Why We Can’t All Wear Face Coverings

People who see me out and about and at work will know I don’t wear a face covering. I’ve largely moved past the intial “why nots” and most people who know me fairly well know it’s potentially not a subject to probe too much about. But that doesn’t stop Joe Public from asking questions and making judgements.

I don’t wear a face mask because of mental health issues. I don’t understand the reason why it bothers me entirely, but I understand it upsets me enough that it would not allow me to safely navigate my daily life if I forced myself to wear one. I’m constantly avoiding and managing other every day triggers, I don’t need an extra one. All I know is that even if someone starts suggesting that I wear one, I start panicking instantly, struggle to not dissociate and start losing my ability to speak. I may or may not burst into tears too. I strongly suspect it’s tied up in the reason I struggle to speak at times.

I’m not being fussy, I’m not doing it because I don’t want to protect other people, I’m not doing it because I don’t understand the risks, I’m not doing it because I can’t be bothered, I’m not doing it because it’s a little bit uncomfortable and annoying. I’m not wearing a mask because it causes me real and valid psychological distress.

However, as ever – people are very much caught up in their split second judgement of me as a person, often forgetting that not all disabilities are visible. I’ve had “but you’re on roller skates you can’t possibly struggle breathing with a mask”, “that’s so selfish – we’re all putting up with the discomfort, do it for other people if not for yourself”, I’ve been refused to be served in shops despite showing my exemption card, I’ve had other people travelling on buses kicking off at the driver because I’m not wearing a face covering. I constantly feel guilty and very aware I’m not wearing one and what people will deduce about me from that.

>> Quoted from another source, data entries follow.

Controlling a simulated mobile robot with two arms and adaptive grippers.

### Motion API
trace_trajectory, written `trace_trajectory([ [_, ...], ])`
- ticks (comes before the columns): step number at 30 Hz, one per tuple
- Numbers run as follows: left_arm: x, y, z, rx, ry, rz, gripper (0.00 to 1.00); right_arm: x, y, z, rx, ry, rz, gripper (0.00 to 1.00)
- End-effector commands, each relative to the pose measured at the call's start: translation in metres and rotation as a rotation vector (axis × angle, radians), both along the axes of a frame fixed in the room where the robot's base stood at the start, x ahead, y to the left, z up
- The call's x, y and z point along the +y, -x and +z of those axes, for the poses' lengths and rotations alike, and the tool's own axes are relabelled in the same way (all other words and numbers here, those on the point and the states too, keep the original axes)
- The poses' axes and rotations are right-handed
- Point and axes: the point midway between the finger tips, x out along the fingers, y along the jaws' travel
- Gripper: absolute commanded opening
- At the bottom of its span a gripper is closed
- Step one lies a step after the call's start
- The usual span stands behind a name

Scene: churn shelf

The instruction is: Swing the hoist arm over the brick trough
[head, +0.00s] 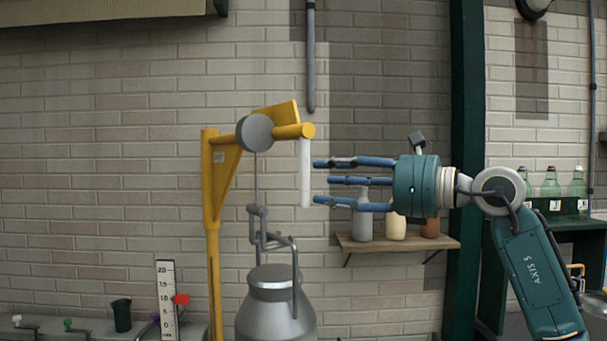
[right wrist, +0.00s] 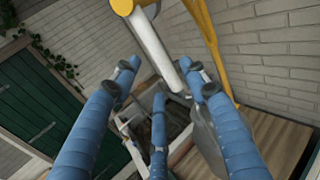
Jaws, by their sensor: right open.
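The yellow hoist arm (head: 282,131) reaches out from the top of a yellow post (head: 211,250). A white bar-shaped handle (head: 305,172) hangs from its tip; it also shows in the right wrist view (right wrist: 153,48). A grey metal churn (head: 275,308) hangs below the hoist's grey pulley on a rod and hook. My right gripper (head: 316,182) is open, its blue fingers pointing left with tips just beside the handle. In the right wrist view the handle's lower end shows between the fingers (right wrist: 160,82), and I see no grip on it. I cannot clearly identify the brick trough.
A wooden wall shelf (head: 395,243) with bottles and jars sits just below my right gripper. A white gauge board (head: 167,300) with a red marker and a dark green cup (head: 121,315) stand at the lower left. A dark green post (head: 464,120) rises behind my right arm.

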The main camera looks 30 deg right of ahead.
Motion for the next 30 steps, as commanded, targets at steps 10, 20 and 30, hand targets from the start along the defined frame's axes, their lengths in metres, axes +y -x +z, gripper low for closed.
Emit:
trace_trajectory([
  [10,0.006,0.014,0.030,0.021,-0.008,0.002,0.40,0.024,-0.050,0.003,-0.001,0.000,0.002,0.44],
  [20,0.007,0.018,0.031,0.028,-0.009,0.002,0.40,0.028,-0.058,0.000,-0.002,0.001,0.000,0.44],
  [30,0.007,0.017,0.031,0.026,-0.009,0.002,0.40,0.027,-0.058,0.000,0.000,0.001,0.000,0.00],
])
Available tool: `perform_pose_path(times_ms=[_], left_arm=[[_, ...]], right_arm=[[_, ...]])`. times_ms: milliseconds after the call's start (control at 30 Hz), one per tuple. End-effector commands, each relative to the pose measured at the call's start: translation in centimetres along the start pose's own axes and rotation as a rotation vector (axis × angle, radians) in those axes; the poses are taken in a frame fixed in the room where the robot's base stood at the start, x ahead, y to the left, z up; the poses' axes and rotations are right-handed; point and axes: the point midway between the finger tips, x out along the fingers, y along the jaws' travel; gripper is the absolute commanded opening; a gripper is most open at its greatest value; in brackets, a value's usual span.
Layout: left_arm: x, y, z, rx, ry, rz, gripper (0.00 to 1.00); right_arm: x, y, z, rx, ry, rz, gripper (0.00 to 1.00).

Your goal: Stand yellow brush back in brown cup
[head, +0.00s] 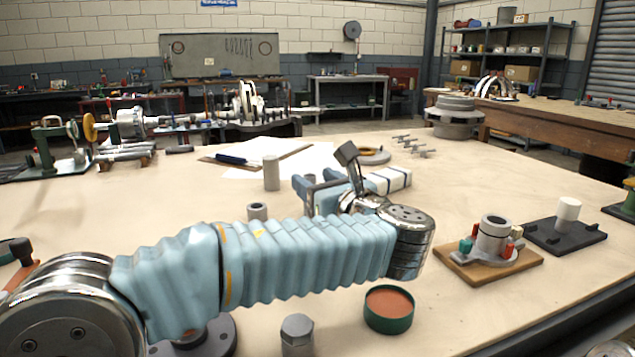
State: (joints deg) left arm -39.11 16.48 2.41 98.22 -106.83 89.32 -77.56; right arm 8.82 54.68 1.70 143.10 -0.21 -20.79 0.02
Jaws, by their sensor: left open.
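I cannot make out a yellow brush or a brown cup; my left arm hides part of the table. A round green container with a brown inside (388,309) stands at the near edge, to the right of and below my forearm. My left gripper (322,180) is open beyond the forearm, over the middle of the table. I see nothing between its fingers. My right gripper is not in view.
A grey cylinder (271,173) and a short hollow one (257,211) stand left of the gripper. A white block with dark bands (388,180) lies beside it. A wooden board with a grey flanged part (492,240) is at right.

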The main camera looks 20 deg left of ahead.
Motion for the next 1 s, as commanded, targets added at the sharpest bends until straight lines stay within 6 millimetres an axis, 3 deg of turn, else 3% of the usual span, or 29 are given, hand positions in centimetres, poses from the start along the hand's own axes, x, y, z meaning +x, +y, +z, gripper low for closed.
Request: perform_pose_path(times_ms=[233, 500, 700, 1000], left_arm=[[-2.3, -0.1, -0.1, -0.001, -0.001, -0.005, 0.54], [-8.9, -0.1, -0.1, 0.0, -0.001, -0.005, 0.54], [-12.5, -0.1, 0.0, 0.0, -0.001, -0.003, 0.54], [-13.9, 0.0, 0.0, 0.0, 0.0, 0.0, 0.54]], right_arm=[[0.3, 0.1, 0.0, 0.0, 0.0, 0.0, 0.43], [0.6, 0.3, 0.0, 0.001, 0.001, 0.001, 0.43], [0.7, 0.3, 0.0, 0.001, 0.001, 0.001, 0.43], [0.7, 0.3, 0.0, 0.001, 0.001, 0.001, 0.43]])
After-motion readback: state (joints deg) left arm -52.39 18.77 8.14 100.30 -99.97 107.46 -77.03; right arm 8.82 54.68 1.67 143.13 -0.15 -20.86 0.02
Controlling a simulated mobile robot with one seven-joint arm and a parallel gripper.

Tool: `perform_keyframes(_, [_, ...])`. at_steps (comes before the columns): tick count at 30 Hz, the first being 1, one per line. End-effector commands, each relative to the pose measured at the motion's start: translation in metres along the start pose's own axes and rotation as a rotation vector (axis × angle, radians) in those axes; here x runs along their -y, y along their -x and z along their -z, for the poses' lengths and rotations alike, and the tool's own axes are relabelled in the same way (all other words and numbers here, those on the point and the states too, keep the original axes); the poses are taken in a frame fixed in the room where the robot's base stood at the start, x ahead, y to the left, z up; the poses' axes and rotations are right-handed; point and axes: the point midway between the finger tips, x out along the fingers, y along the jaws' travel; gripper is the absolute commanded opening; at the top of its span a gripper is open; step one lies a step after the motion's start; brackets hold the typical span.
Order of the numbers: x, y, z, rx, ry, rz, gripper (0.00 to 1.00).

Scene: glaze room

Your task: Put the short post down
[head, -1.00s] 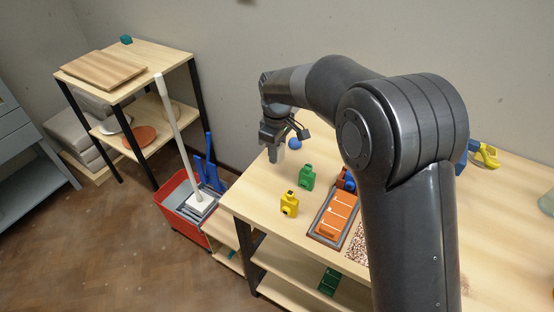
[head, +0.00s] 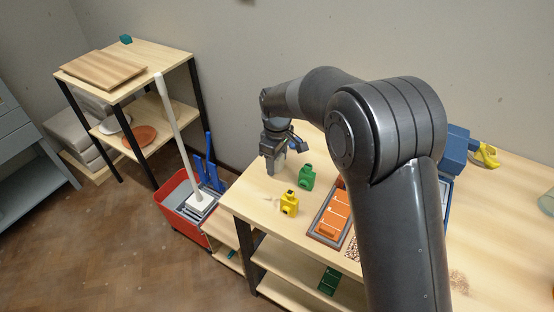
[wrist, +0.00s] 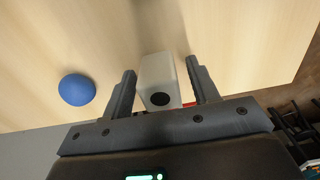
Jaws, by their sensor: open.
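The short post, a pale grey block with a dark round hole in its end, shows in the wrist view (wrist: 160,82) between the fingers of my gripper (wrist: 160,68). The fingers are open, with a narrow gap on each side of the post. In the head view my gripper (head: 272,162) is low over the far left part of the wooden table (head: 258,201). The post is hard to make out there, and its contact with the tabletop is hidden.
A blue ball (wrist: 76,89) lies left of the post in the wrist view. A green bottle-shaped block (head: 306,178) and a yellow one (head: 289,203) stand close to my gripper. A tray of orange pieces (head: 334,214) lies nearer. A red mop bucket (head: 182,212) stands beside the table.

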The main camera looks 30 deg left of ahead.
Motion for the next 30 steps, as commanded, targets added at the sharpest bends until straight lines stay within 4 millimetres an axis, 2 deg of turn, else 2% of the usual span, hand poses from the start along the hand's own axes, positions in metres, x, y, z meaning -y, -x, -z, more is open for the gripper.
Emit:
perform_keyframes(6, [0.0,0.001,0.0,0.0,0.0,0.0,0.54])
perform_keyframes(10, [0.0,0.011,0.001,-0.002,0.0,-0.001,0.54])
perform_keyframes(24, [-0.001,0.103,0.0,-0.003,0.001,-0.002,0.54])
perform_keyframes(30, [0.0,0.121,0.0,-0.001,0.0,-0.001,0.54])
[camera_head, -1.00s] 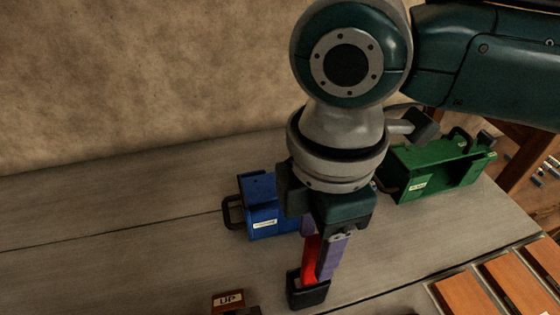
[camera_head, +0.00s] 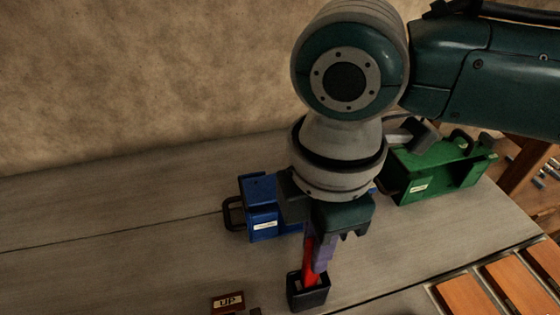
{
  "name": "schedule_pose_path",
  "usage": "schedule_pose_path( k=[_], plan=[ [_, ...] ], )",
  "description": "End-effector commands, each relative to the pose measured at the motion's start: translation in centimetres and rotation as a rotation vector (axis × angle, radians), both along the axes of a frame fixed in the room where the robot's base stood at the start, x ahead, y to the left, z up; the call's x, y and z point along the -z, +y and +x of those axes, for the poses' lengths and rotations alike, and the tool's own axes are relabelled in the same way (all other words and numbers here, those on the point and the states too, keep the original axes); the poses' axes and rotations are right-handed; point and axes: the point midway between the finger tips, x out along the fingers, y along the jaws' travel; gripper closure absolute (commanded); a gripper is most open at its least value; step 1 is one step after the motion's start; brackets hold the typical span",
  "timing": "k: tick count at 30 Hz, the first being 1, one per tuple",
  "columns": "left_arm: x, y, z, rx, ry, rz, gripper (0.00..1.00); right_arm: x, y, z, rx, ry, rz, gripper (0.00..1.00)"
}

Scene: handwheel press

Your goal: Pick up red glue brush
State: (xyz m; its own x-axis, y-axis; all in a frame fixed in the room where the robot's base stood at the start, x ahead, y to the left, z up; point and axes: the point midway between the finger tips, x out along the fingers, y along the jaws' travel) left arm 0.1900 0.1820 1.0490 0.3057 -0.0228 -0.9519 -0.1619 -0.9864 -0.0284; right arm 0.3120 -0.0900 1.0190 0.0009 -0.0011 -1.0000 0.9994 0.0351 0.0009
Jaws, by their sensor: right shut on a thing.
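The red glue brush (camera_head: 310,268) stands in a small black holder (camera_head: 308,294) on the grey table, with its lower end inside the holder. My right gripper (camera_head: 318,252) points down from above and is shut on the upper part of the brush. The purple fingers partly hide the brush, and its lower tip is hidden in the holder. My left gripper is not in view.
A blue bin (camera_head: 263,222) stands just left of and behind my right gripper. A green bin (camera_head: 437,172) stands at the back right. Wooden slats (camera_head: 522,283) lie at the lower right. The left of the table (camera_head: 110,230) is clear.

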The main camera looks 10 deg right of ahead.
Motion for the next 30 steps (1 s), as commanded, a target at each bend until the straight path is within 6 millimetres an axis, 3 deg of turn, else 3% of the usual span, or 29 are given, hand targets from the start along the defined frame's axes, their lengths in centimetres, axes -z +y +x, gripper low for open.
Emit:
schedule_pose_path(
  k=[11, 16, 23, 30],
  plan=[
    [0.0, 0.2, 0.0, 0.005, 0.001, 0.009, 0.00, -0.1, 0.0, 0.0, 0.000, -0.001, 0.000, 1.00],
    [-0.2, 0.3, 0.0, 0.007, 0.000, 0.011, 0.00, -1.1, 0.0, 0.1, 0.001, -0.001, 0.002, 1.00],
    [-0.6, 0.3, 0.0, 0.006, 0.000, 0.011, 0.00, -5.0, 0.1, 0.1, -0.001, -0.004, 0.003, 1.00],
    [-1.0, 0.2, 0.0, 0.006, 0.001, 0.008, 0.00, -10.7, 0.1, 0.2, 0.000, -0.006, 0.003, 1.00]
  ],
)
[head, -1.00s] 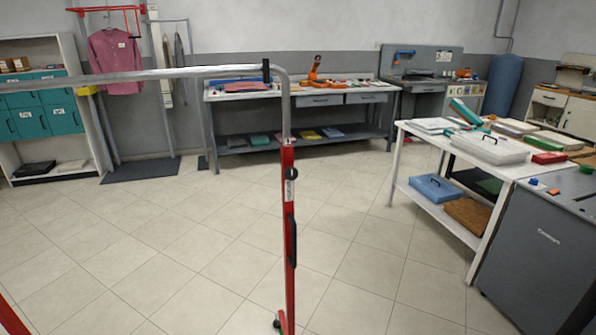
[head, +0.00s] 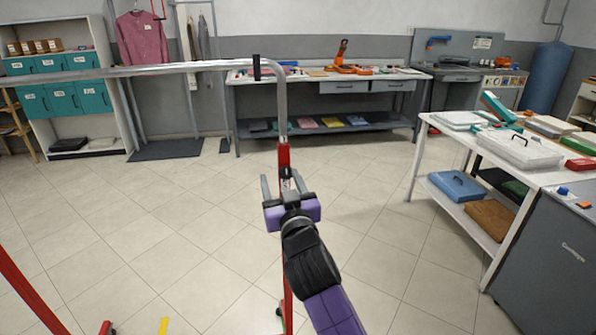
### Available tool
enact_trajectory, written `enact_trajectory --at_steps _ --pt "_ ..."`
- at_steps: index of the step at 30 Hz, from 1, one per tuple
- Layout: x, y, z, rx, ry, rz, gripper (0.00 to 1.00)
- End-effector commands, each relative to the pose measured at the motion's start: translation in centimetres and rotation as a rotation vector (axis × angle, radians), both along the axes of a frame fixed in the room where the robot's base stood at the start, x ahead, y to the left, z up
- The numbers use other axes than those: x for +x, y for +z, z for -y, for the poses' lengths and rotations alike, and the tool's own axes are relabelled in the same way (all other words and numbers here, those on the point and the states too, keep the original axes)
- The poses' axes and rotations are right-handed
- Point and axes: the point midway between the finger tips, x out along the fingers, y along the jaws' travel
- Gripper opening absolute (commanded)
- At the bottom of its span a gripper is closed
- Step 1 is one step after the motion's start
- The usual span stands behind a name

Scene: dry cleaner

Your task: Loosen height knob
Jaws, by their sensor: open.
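The garment rack has a silver top rail (head: 150,70) and a red upright post (head: 284,156) with a bent silver tube rising out of it. My gripper (head: 281,180) is in front of the upper part of this post, its two grey fingers apart and pointing away from me, with the post showing between them. The height knob is mostly or wholly hidden by my gripper; I cannot tell whether the fingers touch it. The lower post is partly covered by my purple and black arm.
A white table (head: 545,178) with boxes and a grey cabinet (head: 550,250) stand at the right. A grey workbench (head: 330,127) is at the back. The rack's red leg (head: 30,290) crosses the lower left. The tiled floor between is open.

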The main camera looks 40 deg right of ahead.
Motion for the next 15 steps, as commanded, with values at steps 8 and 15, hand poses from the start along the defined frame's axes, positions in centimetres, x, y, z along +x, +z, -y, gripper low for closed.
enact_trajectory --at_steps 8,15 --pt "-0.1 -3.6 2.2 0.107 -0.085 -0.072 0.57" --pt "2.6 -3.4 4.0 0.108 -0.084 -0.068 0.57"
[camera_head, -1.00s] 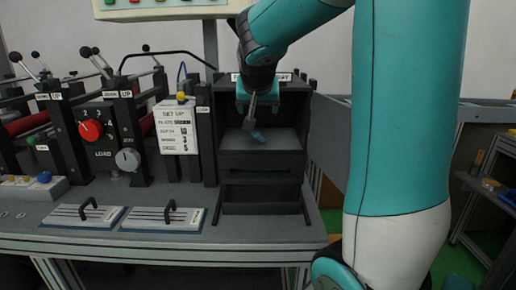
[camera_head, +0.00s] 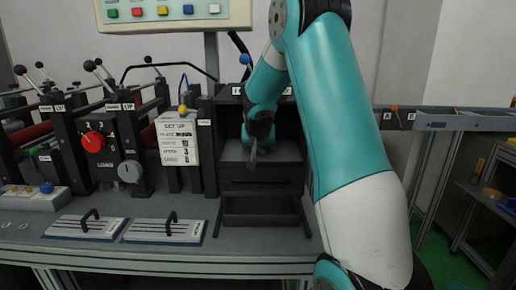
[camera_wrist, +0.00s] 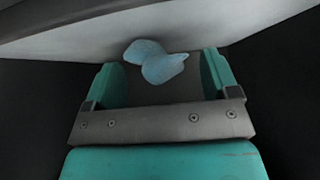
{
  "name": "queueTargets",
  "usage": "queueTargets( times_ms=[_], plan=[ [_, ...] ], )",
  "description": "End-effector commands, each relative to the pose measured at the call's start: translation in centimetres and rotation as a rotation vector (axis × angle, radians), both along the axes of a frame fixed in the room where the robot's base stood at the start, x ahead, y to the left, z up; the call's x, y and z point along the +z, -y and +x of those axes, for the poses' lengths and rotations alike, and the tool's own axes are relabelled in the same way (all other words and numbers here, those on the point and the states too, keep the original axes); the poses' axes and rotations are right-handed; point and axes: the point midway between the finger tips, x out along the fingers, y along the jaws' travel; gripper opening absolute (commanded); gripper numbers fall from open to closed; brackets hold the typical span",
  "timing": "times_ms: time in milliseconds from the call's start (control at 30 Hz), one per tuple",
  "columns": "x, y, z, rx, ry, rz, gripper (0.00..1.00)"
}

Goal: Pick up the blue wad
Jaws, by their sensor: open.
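The blue wad (camera_wrist: 163,68) is a light-blue crumpled lump. In the wrist view it lies on the grey surface inside the dark compartment, ahead of my gripper and between the lines of its two teal fingers. My gripper (camera_wrist: 158,62) is open, one finger on each side of the wad. I see no finger touching it, and the exact depth is hard to tell. In the head view my gripper (camera_head: 251,152) reaches into the dark open compartment (camera_head: 288,150), and I cannot make out the wad there.
Dark walls flank my gripper closely in the wrist view. A set-up sign (camera_head: 178,139) and a machine with a red knob (camera_head: 94,142) stand left of the compartment. Two handled plates (camera_head: 165,229) lie on the bench. A rail (camera_head: 450,118) runs at the right.

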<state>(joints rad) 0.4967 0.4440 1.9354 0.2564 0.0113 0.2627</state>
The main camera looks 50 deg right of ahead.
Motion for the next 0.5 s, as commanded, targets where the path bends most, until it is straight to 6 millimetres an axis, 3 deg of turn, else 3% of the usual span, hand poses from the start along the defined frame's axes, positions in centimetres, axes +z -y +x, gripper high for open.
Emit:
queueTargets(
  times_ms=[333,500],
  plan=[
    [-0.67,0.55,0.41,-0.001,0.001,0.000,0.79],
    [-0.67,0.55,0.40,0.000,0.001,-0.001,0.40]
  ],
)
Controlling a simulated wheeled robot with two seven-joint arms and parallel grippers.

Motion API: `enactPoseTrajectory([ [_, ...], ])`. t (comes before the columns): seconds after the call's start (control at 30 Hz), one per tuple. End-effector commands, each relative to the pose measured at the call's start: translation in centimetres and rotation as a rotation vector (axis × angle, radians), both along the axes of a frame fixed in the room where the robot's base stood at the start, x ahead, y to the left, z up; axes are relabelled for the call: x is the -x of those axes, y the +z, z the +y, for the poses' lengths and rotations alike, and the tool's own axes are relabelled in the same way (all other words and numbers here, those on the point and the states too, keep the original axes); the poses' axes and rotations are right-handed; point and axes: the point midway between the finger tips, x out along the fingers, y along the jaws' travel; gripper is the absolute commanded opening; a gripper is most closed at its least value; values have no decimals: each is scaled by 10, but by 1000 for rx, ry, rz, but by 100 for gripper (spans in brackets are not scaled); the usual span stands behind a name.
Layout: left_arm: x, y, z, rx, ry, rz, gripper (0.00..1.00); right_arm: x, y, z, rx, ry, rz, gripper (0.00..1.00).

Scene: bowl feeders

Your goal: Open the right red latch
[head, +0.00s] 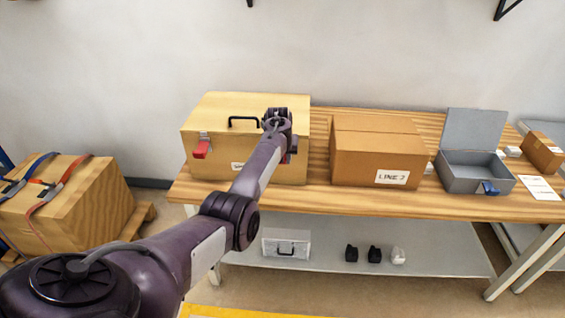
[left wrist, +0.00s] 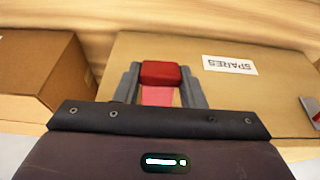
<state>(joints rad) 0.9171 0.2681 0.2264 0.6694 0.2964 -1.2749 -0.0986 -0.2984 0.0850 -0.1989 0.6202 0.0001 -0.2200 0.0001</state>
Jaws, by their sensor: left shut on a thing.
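The wooden box (head: 222,112) with a black handle stands at the left of the bench, lid closed. Its left red latch (head: 201,148) shows on the front. The right red latch (left wrist: 160,75) shows in the left wrist view between the grey fingers of my left gripper (left wrist: 160,92), which is shut on it. In the head view my arm hides the right latch and most of the gripper. The box's upside-down SPARES label (left wrist: 229,64) is beside the gripper in the left wrist view. My right gripper is not in view.
A cardboard box (head: 375,155) labelled LINE 7 stands right of the wooden box, with a narrow gap between. Further right is an open grey case (head: 470,172). A strapped crate (head: 70,205) is at left.

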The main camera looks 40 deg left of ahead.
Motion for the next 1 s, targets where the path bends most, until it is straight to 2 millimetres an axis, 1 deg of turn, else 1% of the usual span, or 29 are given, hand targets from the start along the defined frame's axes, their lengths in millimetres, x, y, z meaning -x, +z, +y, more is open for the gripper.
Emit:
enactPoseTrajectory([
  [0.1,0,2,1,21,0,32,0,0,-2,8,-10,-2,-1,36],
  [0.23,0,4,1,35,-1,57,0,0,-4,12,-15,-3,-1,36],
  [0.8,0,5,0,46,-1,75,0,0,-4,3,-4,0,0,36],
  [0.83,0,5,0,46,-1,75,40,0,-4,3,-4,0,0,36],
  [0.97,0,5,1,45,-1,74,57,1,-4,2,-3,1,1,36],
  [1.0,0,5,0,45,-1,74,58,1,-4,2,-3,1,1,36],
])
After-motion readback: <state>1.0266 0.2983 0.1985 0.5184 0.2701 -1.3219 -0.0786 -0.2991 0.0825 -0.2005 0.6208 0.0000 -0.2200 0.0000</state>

I know so many people with mental health problems who struggle with masks – whether for some people that’s wearing a mask themselves or if it’s the sight of people around them wearing a mask. Roots of the issue stem from trauma, sensory issues, anxiety and panic attacks, not being able to read or recognise people’s faces or emotions and many more. They don’t need to explain to you why they are not able to wear a mask – just “it’s not helpful for my mental health” should suffice.

One positive of the guidance around wearing face masks is the increased recognition of the sunflower lanyard scheme – which has been around for a number of years but not well recognised before it started being used by people exempt from wearing face coverings. The green and yellow lanyard and accompanying cards is a way for the wearer to communicate that they have a disability that may be hidden and therefore may need some adjustments or assistance to help them go about their day. I find mine invaluable in just being able to alert someone to the fact that I might struggle but without wearing a sign indicating I’m a little bit mad.

So if you see someone not wearing a mask. Don’t get on your high horse immediately. There may be a good reason why they have chosen not to wear one and if you see someone displaying the hidden disability sunflower – be aware that navigating daily life might be that little bit more complicated for them.